Instructions for the task => Wherever the word "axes" shows up in a line, please copy that line.

Stored data =>
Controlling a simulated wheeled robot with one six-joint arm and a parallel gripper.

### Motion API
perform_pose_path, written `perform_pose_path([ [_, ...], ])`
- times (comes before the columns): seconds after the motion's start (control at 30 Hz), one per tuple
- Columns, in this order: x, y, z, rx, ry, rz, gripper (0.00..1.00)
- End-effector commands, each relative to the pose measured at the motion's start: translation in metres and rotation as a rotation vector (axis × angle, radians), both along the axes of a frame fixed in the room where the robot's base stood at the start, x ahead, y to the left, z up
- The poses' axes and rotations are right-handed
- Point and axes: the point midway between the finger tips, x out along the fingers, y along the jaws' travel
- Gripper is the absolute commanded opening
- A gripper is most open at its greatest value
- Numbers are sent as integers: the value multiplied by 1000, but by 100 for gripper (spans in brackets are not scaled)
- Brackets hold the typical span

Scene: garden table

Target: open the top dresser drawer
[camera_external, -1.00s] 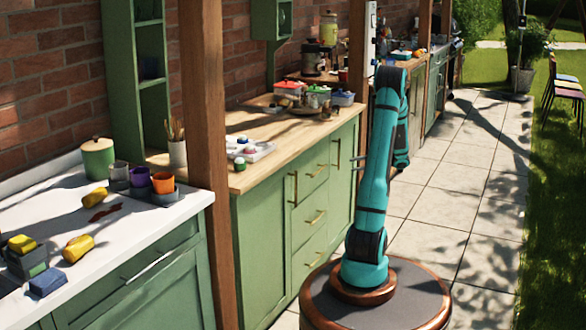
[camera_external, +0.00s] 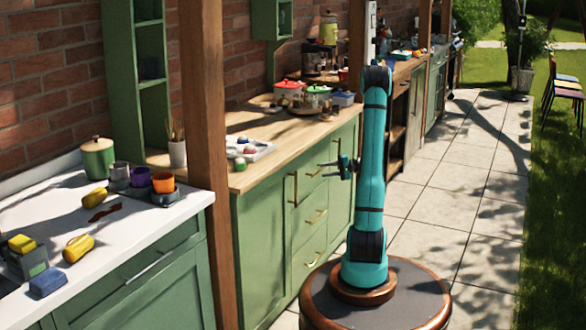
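The green dresser (camera_external: 268,240) has a wooden top and a column of drawers with brass handles. The top drawer (camera_external: 312,186) looks shut, flush with the front. Its brass handle (camera_external: 316,171) is near the drawer's upper part. My gripper (camera_external: 328,169) shows to the left of my upright teal arm, pointing left at the dresser front. Its two dark fingers are apart with nothing visible between them. The fingertips appear close to the handle of the top drawer; I cannot tell whether they touch it.
A wooden post (camera_external: 205,130) rises left of the dresser. A white-topped counter (camera_external: 110,225) stands nearer. The paved path (camera_external: 460,190) to the right is clear.

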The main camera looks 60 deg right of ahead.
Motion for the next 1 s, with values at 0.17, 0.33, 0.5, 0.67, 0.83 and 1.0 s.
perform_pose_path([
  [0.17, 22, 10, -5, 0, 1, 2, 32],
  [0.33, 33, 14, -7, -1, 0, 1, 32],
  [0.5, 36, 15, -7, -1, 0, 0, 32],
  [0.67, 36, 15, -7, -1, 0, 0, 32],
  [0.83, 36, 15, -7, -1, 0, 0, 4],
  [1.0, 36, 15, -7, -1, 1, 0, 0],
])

Answer for the task =>
- End-effector commands, each relative to the pose measured at the motion's start: translation in metres and rotation as a rotation vector (axis × angle, radians), both along the axes of a frame fixed in the room where the robot's base stood at the start, x ahead, y to the left, z up
- The poses' axes and rotations are right-handed
- Point and axes: the point midway between the finger tips, x out along the fingers, y along the jaws' travel

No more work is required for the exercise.